L’article 5 de l’ordonnance ne changera donc pas grand-chose en pratique. Elle
s’en remet au bon vouloir des acheteurs, qui demeurent attachés à de telles
garanties, qui s’avèrent coûteuses pour les entreprises… et qui finissent par
renoncer dans 80 % des cas à bénéficier d’une telle avance.
Indemnisations
Lorsque
l’article 6-3 prévoit une indemnisation du titulaire d’un marché, en cas de
résiliation ou d’annulation d’un bon de commande, intervenue en raison de
mesures prises dans le cadre de l’état d’urgence sanitaire, il ne renvoie pas à
une éventuelle indemnisation par l’État. Or s’agissant d’une mesure prise par
l’État, la collectivité n’en est pas l’auteur. Elle est en droit d’engager une
action contre l’État auteur de la décision qui lui a été préjudiciable.
Les rallongements de
délais risquent d’être contestables
Le
rallongement des délais d’ouverture à la concurrence prévu par l’ordonnance,
renvoie à une notion floue, de « délai suffisant ». Or le lien
de causalité entre l’état d’urgence sanitaire et la nécessité de rallonger le
délai risque – parfois – d’être contestable. En effet, si la remise
dématérialisée de propositions à un marché n’était pas obligatoire, on pourrait
aisément comprendre la nécessité de rallonger le délai, compte tenu des
difficultés de transmission par voie postale. Mais s’agissant d’outils
informatiques, fonctionnant parfaitement, le juge risque de ne pas approuver la
contestation d’une absence de report de délai. Un tel report s’impose quoi
qu’il en soit, si une remise d’échantillons ou d’esquisse ou de tout autre
élément physique, doit intervenir dans le cadre de la procédure de
consultation.
L’expression
de « charge manifestement excessive » utilisée par
l’ordonnance, n’est pas définie. On aurait pu établir une proportion traduisant
le bouleversement de l’économie générale du marché, cela aurait évité des
différends probables entre les parties contractantes (avec exigence de preuves,
basées par exemple, sur la valorisation de moyens humains et techniques
supplémentaires, etc.). On a bien défini dans le code de la commande publique,
le seuil de 15% (travaux) et de 10% (fournitures, services) pour certains actes
modificatifs. On aurait pu mentionner qu’une charge manifestement excessive
signifie une augmentation de 50% – sur la période concernée – des contraintes
humaines ou techniques que supporterait le titulaire. Certains pourraient
considérer qu’un tel seuil de 50% minimum serait excessif, et qu’un seuil à 30%
d’impact financier valorisé et pouvant être prouvé, pourrait suffire… d’où
l’intérêt de fixer réglementairement un seuil de validité légale, sécurisant
les décisions des collectivités locales.
Les termes de l’article 6-4 de
l’ordonnance enfin : si un acheteur suspend un marché à prix forfaitaire,
il procède « sans délai » au règlement du marché « selon
les modalités et pour les montants prévus par le contrat ». Cette
formulation semble cohérente, mais elle aboutit à une contradiction : on a
voulu permettre la rapidité de paiement, or … s’il s’agit d’un marché de
travaux à forfait, les « modalités prévues par le contrat »
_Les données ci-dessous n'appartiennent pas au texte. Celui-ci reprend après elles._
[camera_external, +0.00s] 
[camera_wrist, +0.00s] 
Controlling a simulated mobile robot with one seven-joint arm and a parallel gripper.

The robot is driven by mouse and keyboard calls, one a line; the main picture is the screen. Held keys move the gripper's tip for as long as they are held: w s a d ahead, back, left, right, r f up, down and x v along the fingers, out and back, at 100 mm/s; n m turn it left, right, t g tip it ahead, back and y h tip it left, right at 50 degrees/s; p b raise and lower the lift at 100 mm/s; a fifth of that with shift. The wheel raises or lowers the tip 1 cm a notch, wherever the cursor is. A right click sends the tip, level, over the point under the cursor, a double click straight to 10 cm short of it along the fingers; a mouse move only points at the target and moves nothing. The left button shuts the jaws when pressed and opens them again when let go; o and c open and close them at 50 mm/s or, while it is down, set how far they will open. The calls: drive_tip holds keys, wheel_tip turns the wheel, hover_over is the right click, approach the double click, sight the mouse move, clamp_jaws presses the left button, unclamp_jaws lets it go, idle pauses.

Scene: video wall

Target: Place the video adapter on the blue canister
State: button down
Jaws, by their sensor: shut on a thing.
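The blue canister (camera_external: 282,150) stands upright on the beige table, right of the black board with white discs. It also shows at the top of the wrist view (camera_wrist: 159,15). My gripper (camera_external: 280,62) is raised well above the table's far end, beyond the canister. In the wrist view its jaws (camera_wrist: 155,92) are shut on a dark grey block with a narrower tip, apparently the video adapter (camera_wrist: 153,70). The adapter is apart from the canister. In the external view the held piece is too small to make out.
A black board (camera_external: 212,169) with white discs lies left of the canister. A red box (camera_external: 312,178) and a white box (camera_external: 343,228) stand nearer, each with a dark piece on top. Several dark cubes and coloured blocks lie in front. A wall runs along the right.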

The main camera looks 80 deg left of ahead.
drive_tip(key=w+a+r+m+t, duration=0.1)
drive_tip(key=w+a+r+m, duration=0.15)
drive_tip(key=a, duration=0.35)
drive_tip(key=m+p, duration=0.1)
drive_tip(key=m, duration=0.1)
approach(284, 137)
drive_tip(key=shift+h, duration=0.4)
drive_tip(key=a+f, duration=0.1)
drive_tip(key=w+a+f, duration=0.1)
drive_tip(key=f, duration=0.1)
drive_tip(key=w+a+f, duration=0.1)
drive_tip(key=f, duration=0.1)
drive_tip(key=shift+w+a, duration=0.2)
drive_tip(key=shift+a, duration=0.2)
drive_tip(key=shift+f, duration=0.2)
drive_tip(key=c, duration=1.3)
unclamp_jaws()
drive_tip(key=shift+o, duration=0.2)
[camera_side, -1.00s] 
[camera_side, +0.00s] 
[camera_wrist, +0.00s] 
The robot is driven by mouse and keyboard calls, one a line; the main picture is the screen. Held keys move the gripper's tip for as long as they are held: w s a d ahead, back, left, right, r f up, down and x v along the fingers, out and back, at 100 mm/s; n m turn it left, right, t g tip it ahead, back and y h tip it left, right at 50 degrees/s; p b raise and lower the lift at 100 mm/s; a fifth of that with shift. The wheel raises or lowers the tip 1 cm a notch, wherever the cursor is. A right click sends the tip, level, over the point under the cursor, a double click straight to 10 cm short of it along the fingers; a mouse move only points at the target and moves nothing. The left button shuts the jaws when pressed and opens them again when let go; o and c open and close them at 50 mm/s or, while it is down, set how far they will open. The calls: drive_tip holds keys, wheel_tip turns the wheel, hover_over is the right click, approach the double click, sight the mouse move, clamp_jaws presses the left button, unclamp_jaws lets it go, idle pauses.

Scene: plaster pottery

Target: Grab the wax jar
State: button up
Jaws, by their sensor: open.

pour le paiement d’un tel marché, sont pour le moins relativement longues. La
suspension de l’exécution d’un marché de travaux, suppose le constat
contradictoire des travaux exécutés, l’intervention du maître d’œuvre sur le
chantier pour constater les travaux réalisés, le recours le cas échéant à un
huissier, l’établissement d’un décompte, etc. L’ordonnance renvoie à
l’établissement d’un avenant à l’issue de la période de suspension, pour
régulariser le volet financier du marché (sommes dues au titulaire, ou le cas
échéant, sommes dues à l’acheteur).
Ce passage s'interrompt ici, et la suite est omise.